Tell me the truth: how often do you walk into a liquor store and buy a bottle of wine just because it was on sale or because someone who looked like he or she was more educated than you picked it up and you figured if he or she was buying it, it must be good? How often do you open up a bottle of wine because someone brought it as a hostess gift only to discover that it is totally not to your liking? It’s time to demystify wine, to get a better understanding of what is in the bottle so that when we sit down to our Yom Tov tables we can truly enjoy the wine that we are about to imbibe.
If you’ve ever gotten confused reading the label on a wine bottle, you are not alone. Wine is produced in almost every country in the world and each one has its own rules regulating what information must be listed.
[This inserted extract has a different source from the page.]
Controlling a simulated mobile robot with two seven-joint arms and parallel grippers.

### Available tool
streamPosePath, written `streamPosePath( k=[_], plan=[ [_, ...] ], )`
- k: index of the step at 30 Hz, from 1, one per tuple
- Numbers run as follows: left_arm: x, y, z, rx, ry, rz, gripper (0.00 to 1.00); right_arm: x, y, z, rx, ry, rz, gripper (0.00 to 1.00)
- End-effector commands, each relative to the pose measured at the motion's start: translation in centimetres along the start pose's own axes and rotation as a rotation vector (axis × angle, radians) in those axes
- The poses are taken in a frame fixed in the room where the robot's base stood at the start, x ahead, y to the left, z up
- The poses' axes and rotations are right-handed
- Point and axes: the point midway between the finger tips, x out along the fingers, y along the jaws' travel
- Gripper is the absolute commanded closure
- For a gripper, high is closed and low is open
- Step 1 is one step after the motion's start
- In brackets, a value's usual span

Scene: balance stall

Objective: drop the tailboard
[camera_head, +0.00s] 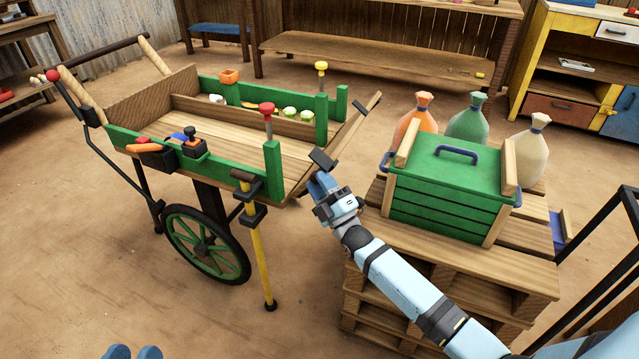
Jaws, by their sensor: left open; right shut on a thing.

In the United States, a wine bottle’s front label must list the name of both the vineyard that grew the grapes and the winery that produced the wine, the year the grapes were grown and harvested, the name of the area in which the grapes were grown, the amount of wine in the bottle, in milliliters, and the alcohol content of the wine.
We’ve all heard terms like “Burgundy” and “Chardonnay” tossed around, but while both are wines, those names describe very different things. Wines produced in Europe and the Middle East by countries with a long history of winemaking are described as “Old World” and are typically named after the region that produced them, such as “Burgundy.” Vintages from countries that are relative newcomers to the wine business, including the United States, are generally classified as “New World” and are usually named after the primary grape used in their wine, so a bottle of Chardonnay could actually have been produced in any one of a number of places including California, Australia or Argentina.
It is grape skins that give red wines their distinctive color and flavor. If you have ever peeled a grape, you know that the inside actually has very little color. Red wines are produced by keeping the skins, which contain tannins, in contact with the juice during all or most of the fermentation process, giving red wines their distinctive color and taste. Blush or rosé wines are produced by removing the grape skins from the juice after just a few hours, while white wines are made with no skins at all. With their higher levels of tannin, red wines can range from smoother to bolder, while white wines are more acidic, giving them a crisper taste. Factor in just how sweet you like your wine (how dry and sweet became opposites I will never know) and body, how thick or watery your wine may be, and the possibilities are almost endless.
What kind of wine you choose may also depend on what you are eating. Full bodied reds, including Zinfandels, Cabernet Sauvignon and Syrah, pair well with red meat, while the lighter Chardonnays, dry whites and Rieslings are better suited to poultry. Looking for a good one to pair with pasta? What vintage to select really depends on the type of sauce dressing your dish has. More acidic sauces pair better with red wines, while creamier sauces are better accented by Chardonnay or a dry white wine.
As with anything else you eat or drink, there are no right or wrong answers and much depends on your personal preference. Spending more on a bottle of wine doesn’t guarantee that you will like it better and your best bet is to put on your sleuth’s cap and figure out which wines most appeal to you. There is definitely an element of trial and error here and experts advise trying several bottles and keeping track of which ones appeal to you most.
Developing an appreciation for wine and a knowledge of which vintages appeal to you most is an educational process according to wine enthusiast Avrumi Iwaniski, a sales representative for Carmel Royal, a division of Royal Wine Corporation. Iwaniski, who has been doing wine tastings for four years, advises would-be buyers not to be shy when it comes to wine purchases.
“I have students that I started on semi-sweet wines and now they are drinking the most sophisticated Bordeaux,” said Iwaniski. “Build a relationship with the manager, purchaser or someone else knowledgeable at your local wine store and have them suggest wines based on what your preferences are. Check out the wine blogs. Go to wine tastings. If you really want to get into the wine scene, then go to a wine class.”
In recent years, kosher consumers have begun demanding more sophisticated wine choices and it is important to remember that your wine preferences can vary widely depending on many circumstances, according to Iwaniski.
“I always tell people that your wine choice can depend on your mood, what food you are eating, even the time of year,” explained Iwaniski. “Right now store windows are packed with kosher rosés because it is the perfect summer wine, great for either an outdoor picnic or a rooftop party in Tribeca.”
While learning to appreciate the subtle nuances of different wines is a process that evolves over time, you don’t have to be an oenophile to enjoy a good bottle of wine.
“There are many wines that are easy to drink, like a late harvest Herzog or a Pinot Noir or a Spanish Rioja,” said Iwaniski. “I call them ‘potato chip wines.’ Jackie Mason used to talk about how there are all these wine connoisseurs who talk about how to drink wine. He says, ‘Did anyone ever tell you how to eat a bag of potato chips? You just open up the bag and you eat it.’ There are many wines that fall into that spectrum. You just open them up and enjoy them.”